Korngold, Erich Wolfgang. (1897–1957) [Friedman, Irving "Izzy." (1903–1981)]
The Sea Hawk - Inscribed Presentation Copy of Dye-Line Film Score, with AMQS and Original Photographs
Rare original conductor's score to Erich Korngold's music for the 1940 Warner Brothers film The Sea Hawk, inscribed and signed by the composer with a musical quotation to Warner Brothers orchestra manager and assistant head of music, Izzy Friedman. Korngold has penned on the first blank page: "Dear Mr. Izzy Friedman / Please accept my score for the 'Sea Hawk' as an advanced Xmas gift 1940!! Thanks a million for your splendid cooperation and be assured of my friendship! Sincerely yours, Erich Korngold / Hollywood / Aug 14, 1940," adding an autograph musical quotation of four measures at the foot. The music is an ozalid facsimile of a professionally hand-copied score, written in a condensed form over four staves, rather than in open score. Markings have been made throughout in red pencil, including circled rehearsal numbers and underlined tempo indications and instrument indications, and on a few pages additional performance marks have been made in red or black pencil. A cut of 17 measures has been made in black pencil to no. 3, "Donna Maria." Bound in before the first page of music is a sheet of information about the music, listing the production and musical staff of Warner Brothers (including four orchestrators, Hugo Friedhofer, Ray Heindorf, Milan Roder and Simon Bucharoff) and the musical numbers with the orchestrator of each and its length. This page is signed at the foot by the copyist and Korngold's secretary, Jaro S. Churain. Approximately two dozen evocative original stills from the film are mounted throughout the two volumes.
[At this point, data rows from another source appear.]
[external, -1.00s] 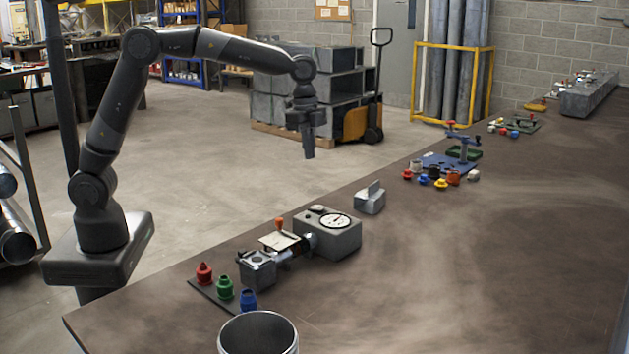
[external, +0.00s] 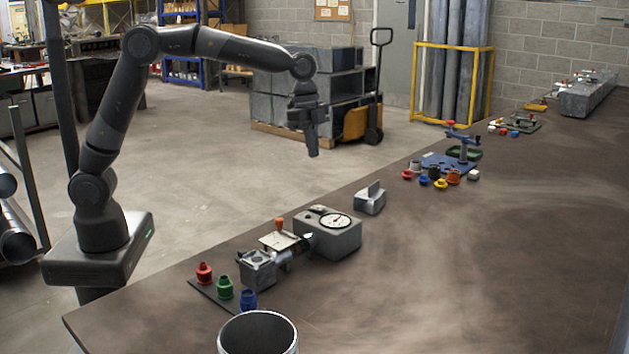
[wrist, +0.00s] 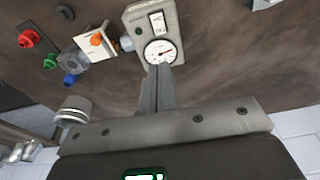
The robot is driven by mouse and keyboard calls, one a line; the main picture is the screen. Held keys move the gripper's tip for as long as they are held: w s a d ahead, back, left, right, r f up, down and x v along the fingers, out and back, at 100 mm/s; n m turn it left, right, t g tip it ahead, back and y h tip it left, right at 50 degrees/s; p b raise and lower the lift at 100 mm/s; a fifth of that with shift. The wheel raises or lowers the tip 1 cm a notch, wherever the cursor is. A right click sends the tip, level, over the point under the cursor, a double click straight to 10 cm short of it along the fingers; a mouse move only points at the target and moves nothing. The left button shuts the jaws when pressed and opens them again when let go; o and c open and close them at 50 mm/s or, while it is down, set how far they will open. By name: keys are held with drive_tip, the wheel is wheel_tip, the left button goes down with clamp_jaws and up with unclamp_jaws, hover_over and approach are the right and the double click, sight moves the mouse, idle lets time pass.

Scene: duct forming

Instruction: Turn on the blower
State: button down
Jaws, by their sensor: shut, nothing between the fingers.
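A grey box with a round white gauge (external: 328,234) stands on the bench in the external view; I take it to be the blower unit. In the wrist view the box (wrist: 138,15) shows a white switch panel (wrist: 158,22), a small dark round part and the gauge (wrist: 160,51). Which way the switch is set is too small to tell. My gripper (external: 313,153) is shut and empty, pointing down, high and apart from the box. In the wrist view my gripper's fingertips (wrist: 162,70) overlap the gauge's lower edge.
A small grey block (external: 258,270) and a plate with an orange knob (external: 279,239) adjoin the box. Red, green and blue fittings (external: 225,287) stand at the bench's near edge, beside an open metal cylinder (external: 257,335).

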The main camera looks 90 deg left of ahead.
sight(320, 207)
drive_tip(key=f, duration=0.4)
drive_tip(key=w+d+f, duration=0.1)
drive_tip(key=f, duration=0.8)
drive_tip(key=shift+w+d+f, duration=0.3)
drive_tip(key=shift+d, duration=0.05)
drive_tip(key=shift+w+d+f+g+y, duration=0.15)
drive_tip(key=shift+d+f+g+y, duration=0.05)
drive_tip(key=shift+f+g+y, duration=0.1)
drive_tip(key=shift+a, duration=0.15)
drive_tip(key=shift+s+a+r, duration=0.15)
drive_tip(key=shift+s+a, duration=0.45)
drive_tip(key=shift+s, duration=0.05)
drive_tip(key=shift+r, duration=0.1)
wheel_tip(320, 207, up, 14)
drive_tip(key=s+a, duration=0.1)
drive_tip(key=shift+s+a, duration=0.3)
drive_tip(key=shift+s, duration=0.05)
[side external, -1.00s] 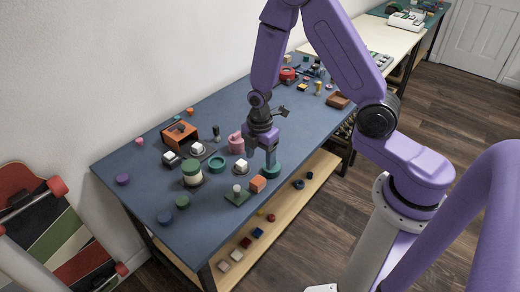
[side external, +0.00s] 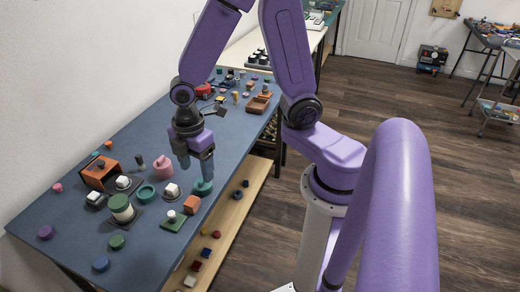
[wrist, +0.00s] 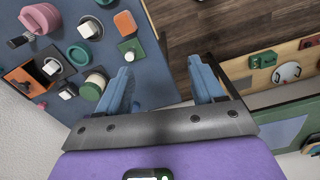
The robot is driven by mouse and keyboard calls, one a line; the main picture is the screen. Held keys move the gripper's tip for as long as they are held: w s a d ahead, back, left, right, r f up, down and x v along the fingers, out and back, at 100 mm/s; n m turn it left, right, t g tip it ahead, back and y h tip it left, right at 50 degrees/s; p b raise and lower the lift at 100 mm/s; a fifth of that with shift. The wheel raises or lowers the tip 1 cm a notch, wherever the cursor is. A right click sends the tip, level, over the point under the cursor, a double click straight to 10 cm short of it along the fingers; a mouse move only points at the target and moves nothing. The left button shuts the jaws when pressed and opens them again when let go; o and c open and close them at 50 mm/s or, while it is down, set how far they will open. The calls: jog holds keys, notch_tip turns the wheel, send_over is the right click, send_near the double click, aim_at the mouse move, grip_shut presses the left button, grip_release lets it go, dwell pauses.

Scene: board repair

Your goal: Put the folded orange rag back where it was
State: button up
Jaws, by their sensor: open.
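An orange block-like thing (side external: 192,204) lies on the blue table top beside a green square plate (side external: 173,222); it also shows in the wrist view (wrist: 125,23). I cannot tell whether it is the folded rag. An orange open-fronted box (side external: 100,171) stands farther left; it also shows in the wrist view (wrist: 18,79). My gripper (side external: 195,170) is above the table, near a pink container (side external: 163,168) and a teal round piece (side external: 202,187). In the wrist view my gripper (wrist: 161,57) is open, with nothing between its fingers.
Several small parts crowd the blue table (side external: 65,215): a teal ring (side external: 146,193), a green-and-cream jar (side external: 121,208), and dark plates with white cubes. A brown tray (side external: 258,104) sits toward the far end. A lower wooden shelf (side external: 225,212) holds small coloured pieces.

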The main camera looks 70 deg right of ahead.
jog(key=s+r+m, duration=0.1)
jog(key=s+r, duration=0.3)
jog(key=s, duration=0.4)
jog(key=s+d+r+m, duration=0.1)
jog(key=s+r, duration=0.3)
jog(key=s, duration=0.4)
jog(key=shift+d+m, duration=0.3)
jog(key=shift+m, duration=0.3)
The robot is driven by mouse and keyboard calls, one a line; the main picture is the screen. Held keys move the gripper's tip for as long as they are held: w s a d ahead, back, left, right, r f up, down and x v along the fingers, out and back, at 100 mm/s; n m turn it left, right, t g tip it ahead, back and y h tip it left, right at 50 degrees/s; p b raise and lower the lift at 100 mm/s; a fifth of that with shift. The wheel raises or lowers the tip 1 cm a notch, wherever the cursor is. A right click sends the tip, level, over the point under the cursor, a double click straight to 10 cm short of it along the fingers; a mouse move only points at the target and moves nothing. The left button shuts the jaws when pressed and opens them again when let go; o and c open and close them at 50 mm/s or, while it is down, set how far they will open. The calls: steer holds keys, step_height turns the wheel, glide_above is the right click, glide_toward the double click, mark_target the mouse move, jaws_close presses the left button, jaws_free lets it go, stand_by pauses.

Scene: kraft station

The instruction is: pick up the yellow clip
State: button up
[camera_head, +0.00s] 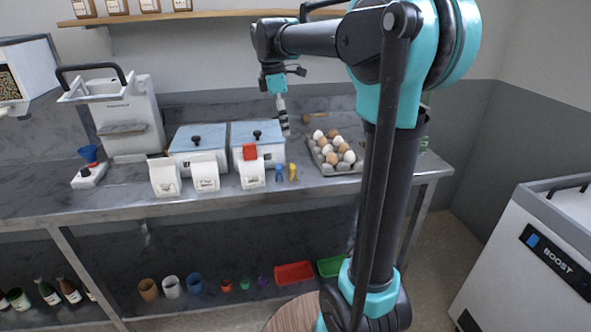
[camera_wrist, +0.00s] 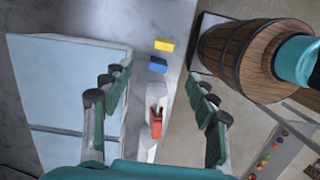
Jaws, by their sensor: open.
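The yellow clip (camera_head: 293,172) is small and sits near the front of the counter, just right of the blue clip (camera_head: 279,173). In the wrist view the yellow clip (camera_wrist: 164,45) lies at upper middle, beyond the blue clip (camera_wrist: 158,64). My gripper (camera_head: 284,127) hangs above the counter, behind and above the clips. In the wrist view my gripper (camera_wrist: 157,105) is open with nothing held between its fingers. Between and below the fingers, a red clip (camera_wrist: 156,122) shows on a white bag; it also shows in the head view (camera_head: 250,152).
Two lidded boxes (camera_head: 200,150) stand behind several white bags (camera_head: 206,178), left of the clips. An egg tray (camera_head: 340,168) stands to the right. Bare counter lies around the clips, close to the front edge. A wooden shelf (camera_head: 200,15) is above.

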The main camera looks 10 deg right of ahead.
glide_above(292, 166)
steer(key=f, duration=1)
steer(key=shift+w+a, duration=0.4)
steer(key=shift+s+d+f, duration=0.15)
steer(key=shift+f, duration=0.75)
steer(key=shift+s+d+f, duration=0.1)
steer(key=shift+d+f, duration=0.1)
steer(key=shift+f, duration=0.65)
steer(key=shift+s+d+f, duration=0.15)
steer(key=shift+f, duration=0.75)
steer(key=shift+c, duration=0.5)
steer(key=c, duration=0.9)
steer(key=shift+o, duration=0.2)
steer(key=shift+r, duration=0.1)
86 musical numbers, 684 pp. (with each number paginated separately). Two volumes, hardcover, blue cloth boards with black labels to the spine and silver labels to the front boards. Spines creased, light shelf wear and toning, overall fine. With decorative red, green, silver and blue wrap-around case in fair condition (heavy wear to edges, large loss to spine.) 9.5 x 12.5 inches (24 x 31.5 cm).
Korngold's score for the 1940 Warner Bros. swashbuckler The Sea Hawk, starring Errol Flynn, represents a high point of Hollywood Golden Age film scores. Perfectly suited to the film's rich period atmosphere, the music is highly colorful, with everything from triumphant trumpet fanfares to lush romantic melodies and ample chromaticism. One particularly beautiful melody, the lute song for the character Marie, was later recycled by the composer for use in his Five Songs for voice and piano, Op. 38. In 1972, the Main Title and Reunion Finale from the score were recorded by Charles Gerhardt and the National Philharmonic Orchestra for RCA, together with excerpts from many of Korngold's other film scores. It was this recording which ignited a resurgence of interest in Korngold's work, and famously inspired George Lucas to ask John Williams to compose a similarly romantic, "swashbuckling" score for the Star Wars films.
The score to The Sea Hawk is now most frequently heard in the form of an orchestral suite, with at least two arrangements widely available. The complete score, restored by John Morgan, was recorded in 2007 by the Moscow Symphony Orchestra for Naxos. However, the complete film score has never been published. The present condensed form score was likely privately issued in a very limited number of copies and we have traced no copies in OCLC.
Austrian-born composer Erich Korngold was a child prodigy who who rose to fame in pre-war Europe for his operas and instrumental music. In 1934, he moved to the United States, where he became one of the most prolific and influential composers of film music. His 16 film scores, two of which won Oscars, included music for A Midsummer Night's Dream (1935), The Adventures of Robin Hood (1938), The Private Lives of Elizabeth and Essex (1939) and Kings Row (1942).
Irving "Izzy" Friedman began his career as a jazz clarinetist and recorded and performed in the 1920's with Paul Whiteman and Bix Beiderbecke, among others. After he played a role in Whiteman's 1929 film King of Jazz, Friedman was hired as Warner Brothers' orchestra manager. In 1934, he became assistant head of Warner's music department, before leaving to join MGM in 1943. In 1950 he founded his own music and sound effects firm, Primrose; he also composed music for television, served as musical director for more than 50 films, and was regarded as the premier organizer of studio orchestras in the U.S.